Recorded robot episodes:
[Begin]
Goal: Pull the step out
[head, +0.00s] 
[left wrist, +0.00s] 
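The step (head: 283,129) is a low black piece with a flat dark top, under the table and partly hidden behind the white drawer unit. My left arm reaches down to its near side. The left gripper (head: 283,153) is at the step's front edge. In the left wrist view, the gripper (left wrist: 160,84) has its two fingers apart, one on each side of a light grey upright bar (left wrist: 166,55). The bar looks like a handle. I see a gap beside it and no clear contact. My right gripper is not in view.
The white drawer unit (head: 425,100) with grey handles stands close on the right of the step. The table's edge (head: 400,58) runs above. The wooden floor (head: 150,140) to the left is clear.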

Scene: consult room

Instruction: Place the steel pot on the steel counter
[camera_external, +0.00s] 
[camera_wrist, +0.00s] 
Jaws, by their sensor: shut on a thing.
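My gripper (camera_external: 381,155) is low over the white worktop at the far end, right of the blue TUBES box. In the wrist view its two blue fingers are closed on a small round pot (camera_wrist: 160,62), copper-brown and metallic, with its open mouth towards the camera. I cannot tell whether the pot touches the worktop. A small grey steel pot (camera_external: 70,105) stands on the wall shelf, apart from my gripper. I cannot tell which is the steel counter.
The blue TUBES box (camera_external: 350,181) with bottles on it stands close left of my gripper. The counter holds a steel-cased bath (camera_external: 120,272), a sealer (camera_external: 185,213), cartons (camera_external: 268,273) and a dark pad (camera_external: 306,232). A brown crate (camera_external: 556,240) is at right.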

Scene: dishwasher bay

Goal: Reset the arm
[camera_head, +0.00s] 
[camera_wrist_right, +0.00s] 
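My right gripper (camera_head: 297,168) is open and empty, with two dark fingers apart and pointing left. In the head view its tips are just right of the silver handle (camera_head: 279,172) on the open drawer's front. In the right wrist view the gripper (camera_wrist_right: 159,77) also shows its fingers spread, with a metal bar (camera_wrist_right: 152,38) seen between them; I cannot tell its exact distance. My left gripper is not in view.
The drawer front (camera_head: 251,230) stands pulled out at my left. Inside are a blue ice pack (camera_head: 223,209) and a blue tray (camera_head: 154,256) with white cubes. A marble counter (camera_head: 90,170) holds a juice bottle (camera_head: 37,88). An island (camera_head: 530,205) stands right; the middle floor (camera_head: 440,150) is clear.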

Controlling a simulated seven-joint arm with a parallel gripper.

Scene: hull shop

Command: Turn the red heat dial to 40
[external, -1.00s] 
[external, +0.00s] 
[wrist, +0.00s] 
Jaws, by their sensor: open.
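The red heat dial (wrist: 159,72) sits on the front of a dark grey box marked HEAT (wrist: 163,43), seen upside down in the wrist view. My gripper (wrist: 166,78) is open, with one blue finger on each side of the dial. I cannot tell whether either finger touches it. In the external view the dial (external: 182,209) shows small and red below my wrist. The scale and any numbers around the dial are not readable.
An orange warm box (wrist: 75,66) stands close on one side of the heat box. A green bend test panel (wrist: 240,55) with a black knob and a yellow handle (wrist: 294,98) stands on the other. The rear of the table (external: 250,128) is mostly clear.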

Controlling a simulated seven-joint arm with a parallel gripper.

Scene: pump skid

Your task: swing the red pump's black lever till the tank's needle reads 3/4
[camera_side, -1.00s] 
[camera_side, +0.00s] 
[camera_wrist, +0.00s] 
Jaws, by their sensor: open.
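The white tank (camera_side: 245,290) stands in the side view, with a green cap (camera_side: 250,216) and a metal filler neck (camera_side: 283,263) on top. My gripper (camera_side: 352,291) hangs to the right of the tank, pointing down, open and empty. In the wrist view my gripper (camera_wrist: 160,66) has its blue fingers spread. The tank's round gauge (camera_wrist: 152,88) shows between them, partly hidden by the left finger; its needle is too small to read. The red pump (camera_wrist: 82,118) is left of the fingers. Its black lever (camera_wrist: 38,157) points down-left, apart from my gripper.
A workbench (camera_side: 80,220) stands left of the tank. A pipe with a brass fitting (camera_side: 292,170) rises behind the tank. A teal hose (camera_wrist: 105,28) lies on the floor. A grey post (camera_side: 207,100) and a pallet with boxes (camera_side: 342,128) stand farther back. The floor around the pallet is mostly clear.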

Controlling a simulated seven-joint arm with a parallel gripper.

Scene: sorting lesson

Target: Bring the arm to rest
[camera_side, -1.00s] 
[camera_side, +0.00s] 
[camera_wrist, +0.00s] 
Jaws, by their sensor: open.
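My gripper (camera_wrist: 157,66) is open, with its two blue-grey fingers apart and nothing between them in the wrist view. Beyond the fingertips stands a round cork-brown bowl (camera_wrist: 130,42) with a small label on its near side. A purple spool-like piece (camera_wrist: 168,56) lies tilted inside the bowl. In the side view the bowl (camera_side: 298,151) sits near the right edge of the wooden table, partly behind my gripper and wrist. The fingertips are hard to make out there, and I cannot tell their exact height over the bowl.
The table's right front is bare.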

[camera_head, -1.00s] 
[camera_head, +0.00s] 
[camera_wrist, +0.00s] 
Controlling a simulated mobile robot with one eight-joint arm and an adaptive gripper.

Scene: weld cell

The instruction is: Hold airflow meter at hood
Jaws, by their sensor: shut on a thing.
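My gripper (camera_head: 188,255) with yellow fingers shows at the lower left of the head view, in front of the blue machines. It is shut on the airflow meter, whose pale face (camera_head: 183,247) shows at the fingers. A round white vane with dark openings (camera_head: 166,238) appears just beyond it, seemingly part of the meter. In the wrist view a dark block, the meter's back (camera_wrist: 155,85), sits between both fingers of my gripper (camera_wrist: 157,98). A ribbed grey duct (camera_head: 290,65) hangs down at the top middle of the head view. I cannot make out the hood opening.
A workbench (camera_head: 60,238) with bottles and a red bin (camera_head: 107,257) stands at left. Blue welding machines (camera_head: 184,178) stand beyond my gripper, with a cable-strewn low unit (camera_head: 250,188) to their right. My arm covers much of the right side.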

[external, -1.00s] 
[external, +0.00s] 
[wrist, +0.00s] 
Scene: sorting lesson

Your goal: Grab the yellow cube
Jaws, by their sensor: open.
[End]
● **Task instructions**: Determine how many lines of the records above contain the word "Your", and report only that number.

● **Full answer**: 2